_DATASET SECTION:_
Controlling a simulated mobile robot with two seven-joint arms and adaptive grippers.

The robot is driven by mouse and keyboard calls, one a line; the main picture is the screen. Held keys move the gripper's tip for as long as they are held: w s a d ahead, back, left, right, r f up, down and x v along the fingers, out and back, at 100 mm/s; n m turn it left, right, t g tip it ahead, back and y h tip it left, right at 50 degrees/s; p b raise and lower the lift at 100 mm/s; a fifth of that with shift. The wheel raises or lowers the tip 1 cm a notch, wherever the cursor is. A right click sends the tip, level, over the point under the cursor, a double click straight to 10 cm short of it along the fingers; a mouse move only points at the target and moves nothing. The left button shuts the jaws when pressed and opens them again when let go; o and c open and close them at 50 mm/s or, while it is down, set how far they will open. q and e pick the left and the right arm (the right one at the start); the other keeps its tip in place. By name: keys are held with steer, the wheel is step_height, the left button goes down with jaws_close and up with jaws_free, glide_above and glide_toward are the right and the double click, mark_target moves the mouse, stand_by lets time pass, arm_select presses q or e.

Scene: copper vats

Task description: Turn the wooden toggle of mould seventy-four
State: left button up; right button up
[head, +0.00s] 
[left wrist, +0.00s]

_STATED PROBLEM:_ Where a line of the data holds "right", show that line.

_WRITTEN ANSWER:_
The robot is driven by mouse and keyboard calls, one a line; the main picture is the screen. Held keys move the gripper's tip for as long as they are held: w s a d ahead, back, left, right, r f up, down and x v along the fingers, out and back, at 100 mm/s; n m turn it left, right, t g tip it ahead, back and y h tip it left, right at 50 degrees/s; p b raise and lower the lift at 100 mm/s; a fifth of that with shift. The wheel raises or lowers the tip 1 cm a notch, wherever the cursor is. A right click sends the tip, level, over the point under the cursor, a double click straight to 10 cm short of it along the fingers; a mouse move only points at the target and moves nothing. The left button shuts the jaws when pressed and opens them again when let go; o and c open and close them at 50 mm/s or, while it is down, set how far they will open. q and e pick the left and the right arm (the right one at the start); the other keeps its tip in place. By name: keys are held with steer, the wheel is step_height, the left button goes down with jaws_close and up with jaws_free, glide_above and glide_toward are the right and the double click, mark_target moves the mouse, stand_by lets time pass, arm_select presses q or e.
State: left button up; right button up

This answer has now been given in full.